Há algo que me escandaliza na Operação Lava Jato: os megaempresários que corromperam agentes políticos de diferentes partidos e em todas as esferas, e que confessadamente tinham até departamentos para pagamento de propinas em suas empresas, foram tratados nestes processos como meros instrumentos de esquemas nos quais, há décadas, eles foram os maiores beneficiados. Esses senhores construíram verdadeiros impérios através da corrupção, mas estão pagando apenas multas módicas em relação ao patrimônio acumulado e sendo agraciados com penas extremamente brandas em regime aberto, apenas por dizerem em suas delações exatamente aquilo que a acusação queria escutar: “Lula”.

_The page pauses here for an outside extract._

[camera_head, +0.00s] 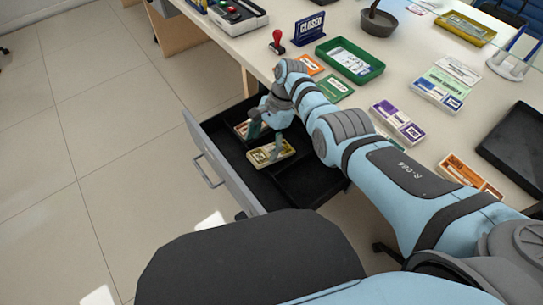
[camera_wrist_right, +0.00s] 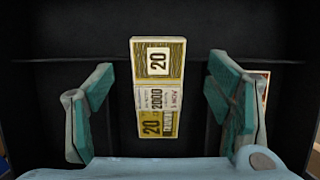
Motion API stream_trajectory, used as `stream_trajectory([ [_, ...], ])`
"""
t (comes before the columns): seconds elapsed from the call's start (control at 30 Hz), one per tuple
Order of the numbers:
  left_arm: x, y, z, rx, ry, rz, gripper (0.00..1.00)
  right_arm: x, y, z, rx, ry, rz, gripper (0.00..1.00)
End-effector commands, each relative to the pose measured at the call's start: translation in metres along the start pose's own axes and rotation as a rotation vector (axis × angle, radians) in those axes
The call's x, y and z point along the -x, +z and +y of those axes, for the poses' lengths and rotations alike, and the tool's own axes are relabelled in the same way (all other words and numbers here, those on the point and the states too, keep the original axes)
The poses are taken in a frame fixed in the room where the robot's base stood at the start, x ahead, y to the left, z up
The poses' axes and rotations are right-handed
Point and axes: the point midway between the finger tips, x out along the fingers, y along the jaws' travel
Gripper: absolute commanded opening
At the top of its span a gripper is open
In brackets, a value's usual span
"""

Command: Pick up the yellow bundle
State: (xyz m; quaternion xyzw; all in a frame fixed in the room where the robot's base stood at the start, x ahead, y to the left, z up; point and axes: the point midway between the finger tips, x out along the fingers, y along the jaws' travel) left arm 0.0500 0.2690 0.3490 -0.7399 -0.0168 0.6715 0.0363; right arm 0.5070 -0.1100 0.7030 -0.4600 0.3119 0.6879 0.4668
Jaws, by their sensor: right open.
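The yellow bundle (camera_head: 263,155), a banded stack of notes marked 20, lies in the open black drawer (camera_head: 213,144). In the right wrist view the yellow bundle (camera_wrist_right: 158,88) sits between the two teal fingers, with a gap on both sides. My right gripper (camera_head: 265,138) is open and reaches down into the drawer over the bundle; its fingers also show in the right wrist view (camera_wrist_right: 161,108). The fingers do not appear to touch the bundle. My left gripper is in neither view.
An orange bundle (camera_head: 241,129) lies in the drawer beside the yellow one, partly hidden by a finger. Drawer walls and dividers stand close around. On the counter (camera_head: 375,90) are a green tray (camera_head: 349,61), a purple bundle (camera_head: 397,123) and a black tray (camera_head: 515,148).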

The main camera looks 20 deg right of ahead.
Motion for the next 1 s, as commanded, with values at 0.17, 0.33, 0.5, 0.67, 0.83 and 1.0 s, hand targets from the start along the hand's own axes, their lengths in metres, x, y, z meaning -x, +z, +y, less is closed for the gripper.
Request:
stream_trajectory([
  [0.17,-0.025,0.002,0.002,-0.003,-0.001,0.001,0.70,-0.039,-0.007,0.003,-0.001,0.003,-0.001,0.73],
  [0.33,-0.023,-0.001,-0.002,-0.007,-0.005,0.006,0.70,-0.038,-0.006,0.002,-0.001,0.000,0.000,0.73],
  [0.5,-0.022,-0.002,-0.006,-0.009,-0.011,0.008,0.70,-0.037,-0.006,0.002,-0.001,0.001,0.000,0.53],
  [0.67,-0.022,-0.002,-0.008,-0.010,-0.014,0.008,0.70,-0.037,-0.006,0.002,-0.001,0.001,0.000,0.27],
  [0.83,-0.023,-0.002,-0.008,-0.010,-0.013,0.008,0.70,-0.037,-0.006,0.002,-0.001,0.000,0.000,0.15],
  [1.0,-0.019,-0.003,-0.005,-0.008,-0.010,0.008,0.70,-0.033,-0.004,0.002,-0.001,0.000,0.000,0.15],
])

Esses senhores já estão vivendo em suas mansões, de onde comandam seus negócios, inclusive podendo fechar contratos com o setor público, e desfrutando de mordomias – apenas com o inconveniente do uso de tornozeleiras eletrônicas. Mas os bilhões de reais roubados do povo brasileiro, após esses acordos, ficam devidamente legalizados para o seu uso presente e futuro. Será que esse era o resultado esperado por quem “#acreditou” na Lava Jato?

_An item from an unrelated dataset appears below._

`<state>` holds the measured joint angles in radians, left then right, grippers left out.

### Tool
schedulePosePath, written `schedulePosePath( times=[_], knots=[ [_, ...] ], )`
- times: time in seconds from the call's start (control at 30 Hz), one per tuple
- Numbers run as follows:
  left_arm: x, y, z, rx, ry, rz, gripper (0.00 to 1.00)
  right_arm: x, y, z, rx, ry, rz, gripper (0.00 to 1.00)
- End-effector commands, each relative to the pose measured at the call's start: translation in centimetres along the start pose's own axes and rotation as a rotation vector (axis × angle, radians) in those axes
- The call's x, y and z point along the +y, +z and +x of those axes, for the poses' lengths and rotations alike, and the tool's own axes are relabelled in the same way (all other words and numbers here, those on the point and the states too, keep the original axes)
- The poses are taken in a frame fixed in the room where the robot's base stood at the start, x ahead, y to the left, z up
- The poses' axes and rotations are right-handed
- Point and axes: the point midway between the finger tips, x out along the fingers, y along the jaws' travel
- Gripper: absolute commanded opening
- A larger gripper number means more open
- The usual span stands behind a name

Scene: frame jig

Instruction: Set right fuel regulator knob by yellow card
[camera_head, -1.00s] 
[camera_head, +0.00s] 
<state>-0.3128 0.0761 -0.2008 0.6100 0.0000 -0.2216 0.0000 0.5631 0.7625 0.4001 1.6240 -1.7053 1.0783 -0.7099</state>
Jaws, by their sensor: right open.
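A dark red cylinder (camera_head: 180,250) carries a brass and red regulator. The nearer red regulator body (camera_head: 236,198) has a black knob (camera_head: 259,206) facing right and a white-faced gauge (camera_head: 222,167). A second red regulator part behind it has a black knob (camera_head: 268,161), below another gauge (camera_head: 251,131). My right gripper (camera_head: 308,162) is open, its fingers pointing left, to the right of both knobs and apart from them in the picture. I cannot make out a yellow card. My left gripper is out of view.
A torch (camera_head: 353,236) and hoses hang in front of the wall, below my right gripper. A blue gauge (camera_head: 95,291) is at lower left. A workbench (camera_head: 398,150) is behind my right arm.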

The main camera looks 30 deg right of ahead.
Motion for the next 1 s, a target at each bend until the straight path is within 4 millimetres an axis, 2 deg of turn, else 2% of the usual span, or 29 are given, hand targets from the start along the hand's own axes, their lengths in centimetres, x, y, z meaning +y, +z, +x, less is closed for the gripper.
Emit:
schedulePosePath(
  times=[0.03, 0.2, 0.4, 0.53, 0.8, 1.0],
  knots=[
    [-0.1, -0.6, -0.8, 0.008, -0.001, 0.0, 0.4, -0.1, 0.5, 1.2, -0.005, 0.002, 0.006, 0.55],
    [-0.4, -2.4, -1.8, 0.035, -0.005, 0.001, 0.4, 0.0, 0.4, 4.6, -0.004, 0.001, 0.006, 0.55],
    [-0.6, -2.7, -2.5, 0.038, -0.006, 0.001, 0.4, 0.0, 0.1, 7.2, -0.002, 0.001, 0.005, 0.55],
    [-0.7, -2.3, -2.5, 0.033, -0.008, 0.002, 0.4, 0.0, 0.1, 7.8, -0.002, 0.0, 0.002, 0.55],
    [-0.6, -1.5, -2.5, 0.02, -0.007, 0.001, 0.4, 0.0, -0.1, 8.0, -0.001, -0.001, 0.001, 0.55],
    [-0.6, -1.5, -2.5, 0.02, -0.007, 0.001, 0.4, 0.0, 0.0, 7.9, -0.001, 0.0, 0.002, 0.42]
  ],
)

O promotor do MPF Deltan Dallagnol, principal acusador de Lula, sempre diz em suas entrevistas que o benefício da delação premiada compensa porque “a sociedade abre mão de algo menor, em troca de muito mais”. Neste caso, vejo apenas a sociedade abrindo mão, pela decisão monocrática de um juiz de primeira instância, de recuperar o dinheiro roubado por megaempresários, em troca de declarações inconsistentes contra Lula.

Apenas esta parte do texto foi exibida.